Set exercise: Identify all lines in the listing that include the word "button", and copy them out.

[Begin]

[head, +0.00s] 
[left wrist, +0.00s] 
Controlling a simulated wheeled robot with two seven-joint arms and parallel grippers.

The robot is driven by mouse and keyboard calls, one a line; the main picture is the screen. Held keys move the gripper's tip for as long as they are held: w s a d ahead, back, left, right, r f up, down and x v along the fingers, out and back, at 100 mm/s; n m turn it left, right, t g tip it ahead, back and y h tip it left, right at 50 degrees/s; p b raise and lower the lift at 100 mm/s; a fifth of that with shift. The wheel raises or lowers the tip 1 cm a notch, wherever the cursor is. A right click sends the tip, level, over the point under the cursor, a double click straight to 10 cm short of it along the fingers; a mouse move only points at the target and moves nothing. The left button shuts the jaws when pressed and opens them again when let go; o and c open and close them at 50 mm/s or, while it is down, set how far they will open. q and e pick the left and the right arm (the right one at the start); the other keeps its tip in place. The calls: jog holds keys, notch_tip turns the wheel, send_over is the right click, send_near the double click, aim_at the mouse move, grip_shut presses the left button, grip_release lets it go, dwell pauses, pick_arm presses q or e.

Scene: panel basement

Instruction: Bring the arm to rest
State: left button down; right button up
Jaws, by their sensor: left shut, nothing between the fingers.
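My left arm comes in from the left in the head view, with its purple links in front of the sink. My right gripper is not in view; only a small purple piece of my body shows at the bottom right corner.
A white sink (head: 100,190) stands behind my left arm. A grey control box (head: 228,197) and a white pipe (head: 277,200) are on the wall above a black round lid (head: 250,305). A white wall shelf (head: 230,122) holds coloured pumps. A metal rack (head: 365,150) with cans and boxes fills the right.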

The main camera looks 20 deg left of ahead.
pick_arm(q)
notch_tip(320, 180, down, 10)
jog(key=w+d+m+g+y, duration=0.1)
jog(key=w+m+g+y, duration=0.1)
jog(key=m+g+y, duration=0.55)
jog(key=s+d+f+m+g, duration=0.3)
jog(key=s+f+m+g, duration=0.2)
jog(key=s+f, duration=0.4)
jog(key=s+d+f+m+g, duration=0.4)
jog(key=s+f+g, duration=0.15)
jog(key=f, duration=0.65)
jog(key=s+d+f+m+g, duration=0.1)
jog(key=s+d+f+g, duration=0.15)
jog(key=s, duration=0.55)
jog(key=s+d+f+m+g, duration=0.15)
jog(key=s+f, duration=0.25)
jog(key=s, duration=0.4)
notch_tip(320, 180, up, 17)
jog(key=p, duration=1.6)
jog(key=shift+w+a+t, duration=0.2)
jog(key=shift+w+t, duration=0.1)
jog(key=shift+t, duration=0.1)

[End]

Task solution:
The robot is driven by mouse and keyboard calls, one a line; the main picture is the screen. Held keys move the gripper's tip for as long as they are held: w s a d ahead, back, left, right, r f up, down and x v along the fingers, out and back, at 100 mm/s; n m turn it left, right, t g tip it ahead, back and y h tip it left, right at 50 degrees/s; p b raise and lower the lift at 100 mm/s; a fifth of that with shift. The wheel raises or lowers the tip 1 cm a notch, wherever the cursor is. A right click sends the tip, level, over the point under the cursor, a double click straight to 10 cm short of it along the fingers; a mouse move only points at the target and moves nothing. The left button shuts the jaws when pressed and opens them again when let go; o and c open and close them at 50 mm/s or, while it is down, set how far they will open. q and e pick the left and the right arm (the right one at the start); the other keeps its tip in place. The calls: jog holds keys, notch_tip turns the wheel, send_over is the right click, send_near the double click, aim_at the mouse move, grip_shut presses the left button, grip_release lets it go, dwell pauses, pick_arm presses q or e.
State: left button down; right button up

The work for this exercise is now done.